We estimate the multinomial logit model using the mlogit function. Since we do not include alternative specific variable in the multinomial logit model, we put “1” to the left of the “|”. Alternative invariant variables go to the right of the “|”. We indicate the reference group using the reflevel option. Since we want to use the logistic model we set probit equal to FALSE. If we set this equal to TRUE R would estimate the multinomial probit model.
# estimating the model
mlogit<-mlogit(mode ~ 1 | income,
data=FishingLong,
reflevel="charter",
probit = FALSE)
# displaying the results and showing relative risk ratios.
stargazer(mlogit, coef=list(exp(mlogit$coefficients)), type='text')
##
## ===============================================
## Dependent variable:
## ---------------------------
## mode
## -----------------------------------------------
## (Intercept):beach 0.262
## (0.195)
##
## (Intercept):pier 0.590***
## (0.178)
##
## (Intercept):private 0.548***
## (0.136)
##
## income:beach 1.032***
## (0.042)
##
## income:pier 0.894***
## (0.044)
##
## income:private 1.132***
## (0.028)
##
## -----------------------------------------------
## Observations 1,182
## R2 0.014
## Log Likelihood -1,477.151
## LR Test 41.145*** (df = 6)
## ===============================================
## Note: *p<0.1; **p<0.05; ***p<0.01
Again, we compare the coefficients to 1. Individuals are more likely to fish at the beach or on private land compared to fishing on a charter boat as income increases. Increases in income make an individual less likely to fish at a pier relative to a charter boat.
The conditional logit model is also estiamted using the mlogit function. The only difference between the multinomial and conditional models is that the conditional logit includes alternative specific variables. We add these to the left side of the “|”.
# estimating the model
clogit<-mlogit(mode ~ price+catch | income,
data=FishingLong,
reflevel="charter",
probit = FALSE)
# displaying the results and showing relative risk ratios.

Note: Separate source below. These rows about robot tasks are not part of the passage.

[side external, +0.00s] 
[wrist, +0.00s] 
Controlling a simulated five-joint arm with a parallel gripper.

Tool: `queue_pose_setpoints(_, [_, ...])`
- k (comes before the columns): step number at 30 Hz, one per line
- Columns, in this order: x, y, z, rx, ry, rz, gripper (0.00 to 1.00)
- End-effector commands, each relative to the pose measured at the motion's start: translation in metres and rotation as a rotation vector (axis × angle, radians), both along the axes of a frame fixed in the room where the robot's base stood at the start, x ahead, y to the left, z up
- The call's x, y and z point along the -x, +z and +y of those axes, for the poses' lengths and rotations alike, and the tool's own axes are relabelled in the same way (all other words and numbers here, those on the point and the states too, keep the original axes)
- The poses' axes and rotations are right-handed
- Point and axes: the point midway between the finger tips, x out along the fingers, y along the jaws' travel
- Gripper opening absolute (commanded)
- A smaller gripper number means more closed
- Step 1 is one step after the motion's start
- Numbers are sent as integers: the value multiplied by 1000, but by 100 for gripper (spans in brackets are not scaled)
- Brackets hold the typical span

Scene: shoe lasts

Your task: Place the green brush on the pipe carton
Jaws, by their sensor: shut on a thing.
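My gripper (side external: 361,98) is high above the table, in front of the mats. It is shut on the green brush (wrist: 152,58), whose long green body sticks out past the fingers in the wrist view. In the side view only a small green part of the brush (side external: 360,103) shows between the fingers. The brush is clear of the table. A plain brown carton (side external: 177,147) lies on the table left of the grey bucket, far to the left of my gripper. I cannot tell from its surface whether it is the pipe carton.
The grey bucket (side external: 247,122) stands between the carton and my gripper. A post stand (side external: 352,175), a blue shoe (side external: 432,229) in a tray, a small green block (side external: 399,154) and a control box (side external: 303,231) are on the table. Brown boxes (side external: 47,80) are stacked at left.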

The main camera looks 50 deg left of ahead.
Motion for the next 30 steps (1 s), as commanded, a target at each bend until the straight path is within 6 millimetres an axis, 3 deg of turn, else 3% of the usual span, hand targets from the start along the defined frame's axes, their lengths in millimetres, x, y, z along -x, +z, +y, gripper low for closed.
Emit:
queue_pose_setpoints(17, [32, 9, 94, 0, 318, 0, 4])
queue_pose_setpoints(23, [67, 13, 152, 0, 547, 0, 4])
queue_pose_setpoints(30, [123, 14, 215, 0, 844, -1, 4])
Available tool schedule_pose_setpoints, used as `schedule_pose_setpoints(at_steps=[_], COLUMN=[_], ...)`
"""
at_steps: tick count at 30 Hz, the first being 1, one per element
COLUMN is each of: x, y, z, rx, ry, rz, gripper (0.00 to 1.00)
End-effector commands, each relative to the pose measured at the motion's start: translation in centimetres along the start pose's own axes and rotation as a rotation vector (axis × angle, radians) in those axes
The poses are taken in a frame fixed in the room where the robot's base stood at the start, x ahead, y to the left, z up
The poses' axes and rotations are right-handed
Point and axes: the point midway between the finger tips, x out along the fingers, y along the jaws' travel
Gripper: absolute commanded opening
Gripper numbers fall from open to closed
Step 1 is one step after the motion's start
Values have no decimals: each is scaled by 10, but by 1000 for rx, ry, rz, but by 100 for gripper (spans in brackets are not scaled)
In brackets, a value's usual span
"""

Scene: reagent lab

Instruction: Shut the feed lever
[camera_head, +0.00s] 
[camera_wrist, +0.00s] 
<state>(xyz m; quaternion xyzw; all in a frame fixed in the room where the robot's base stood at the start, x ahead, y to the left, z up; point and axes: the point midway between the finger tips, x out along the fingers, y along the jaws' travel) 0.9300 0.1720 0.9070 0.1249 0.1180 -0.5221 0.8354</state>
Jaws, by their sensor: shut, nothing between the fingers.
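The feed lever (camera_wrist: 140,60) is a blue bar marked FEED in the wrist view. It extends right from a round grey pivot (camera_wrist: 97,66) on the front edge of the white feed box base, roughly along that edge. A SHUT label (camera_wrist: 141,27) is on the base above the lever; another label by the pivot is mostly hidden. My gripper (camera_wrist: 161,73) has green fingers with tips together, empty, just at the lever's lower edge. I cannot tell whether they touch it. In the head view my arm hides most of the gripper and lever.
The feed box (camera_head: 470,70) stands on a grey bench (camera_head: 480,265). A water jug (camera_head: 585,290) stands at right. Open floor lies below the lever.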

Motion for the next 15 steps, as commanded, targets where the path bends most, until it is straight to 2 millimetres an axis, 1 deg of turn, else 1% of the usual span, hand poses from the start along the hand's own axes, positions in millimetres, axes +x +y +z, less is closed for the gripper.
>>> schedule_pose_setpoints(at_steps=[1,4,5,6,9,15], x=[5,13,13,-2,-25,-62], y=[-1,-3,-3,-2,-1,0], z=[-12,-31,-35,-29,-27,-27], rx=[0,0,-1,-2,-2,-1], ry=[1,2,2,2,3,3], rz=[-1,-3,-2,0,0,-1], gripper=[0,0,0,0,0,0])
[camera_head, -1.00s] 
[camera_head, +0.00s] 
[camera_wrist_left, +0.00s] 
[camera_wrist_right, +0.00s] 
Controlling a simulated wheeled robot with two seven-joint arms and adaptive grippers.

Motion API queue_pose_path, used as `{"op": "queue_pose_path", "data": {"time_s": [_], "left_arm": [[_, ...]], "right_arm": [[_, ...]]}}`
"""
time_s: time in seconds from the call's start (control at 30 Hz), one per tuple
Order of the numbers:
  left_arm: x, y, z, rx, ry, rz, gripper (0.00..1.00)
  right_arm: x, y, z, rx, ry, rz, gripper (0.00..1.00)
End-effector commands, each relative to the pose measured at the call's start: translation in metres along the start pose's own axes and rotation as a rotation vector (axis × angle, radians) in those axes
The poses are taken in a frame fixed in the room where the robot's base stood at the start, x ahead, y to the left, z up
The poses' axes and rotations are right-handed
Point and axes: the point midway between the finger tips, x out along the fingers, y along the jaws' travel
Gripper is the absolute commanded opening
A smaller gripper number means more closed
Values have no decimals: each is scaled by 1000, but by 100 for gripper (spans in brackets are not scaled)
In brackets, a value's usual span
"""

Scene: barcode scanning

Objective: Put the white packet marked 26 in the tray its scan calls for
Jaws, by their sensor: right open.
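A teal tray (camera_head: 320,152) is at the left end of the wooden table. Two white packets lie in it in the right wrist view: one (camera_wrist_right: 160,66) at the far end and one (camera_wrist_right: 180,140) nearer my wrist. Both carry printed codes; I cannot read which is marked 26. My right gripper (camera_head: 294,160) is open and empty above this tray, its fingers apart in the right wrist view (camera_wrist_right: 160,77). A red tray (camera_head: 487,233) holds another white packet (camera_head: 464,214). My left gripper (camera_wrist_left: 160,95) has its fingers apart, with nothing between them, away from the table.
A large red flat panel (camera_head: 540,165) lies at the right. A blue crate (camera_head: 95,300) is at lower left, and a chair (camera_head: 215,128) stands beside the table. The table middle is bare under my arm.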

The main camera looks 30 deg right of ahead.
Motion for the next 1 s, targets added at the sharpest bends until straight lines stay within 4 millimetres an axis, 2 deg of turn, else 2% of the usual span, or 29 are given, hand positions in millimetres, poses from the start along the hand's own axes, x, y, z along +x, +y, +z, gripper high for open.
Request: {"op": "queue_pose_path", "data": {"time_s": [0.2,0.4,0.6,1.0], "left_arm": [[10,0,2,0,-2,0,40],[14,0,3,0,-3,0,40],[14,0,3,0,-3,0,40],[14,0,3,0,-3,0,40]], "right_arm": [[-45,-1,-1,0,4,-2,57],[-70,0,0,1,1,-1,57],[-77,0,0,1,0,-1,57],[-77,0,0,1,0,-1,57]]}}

stargazer(clogit, coef=list(exp(clogit$coefficients)), type='text')
##
## ===============================================
## Dependent variable:
## ---------------------------
## mode
## -----------------------------------------------
## (Intercept):beach 0.184
## (0.224)
##
## (Intercept):pier 0.400*
## (0.207)
##
## (Intercept):private 0.311*
## (0.159)
##
## price 0.975***
## (0.002)
##
## catch 1.430***
## (0.110)
##
## income:beach 1.034***
## (0.050)
##
## income:pier 0.910***
## (0.050)
##
## income:private 1.131***
## (0.029)
##
## -----------------------------------------------
## Observations 1,182
## R2 0.189
## Log Likelihood -1,215.138
## LR Test 565.171*** (df = 8)
## ===============================================
## Note: *p<0.1; **p<0.05; ***p<0.01
The coefficients for income are interpreted as they were in the multinomial logit model except we are now holding constant the price and catch rate.
Notice we only have one coefficient for price and catch. This is because these variables describe the alternatives. Individuals are less likely to choose an option when it becomes more expensive and are more likely to choose an option when the catch rate increases.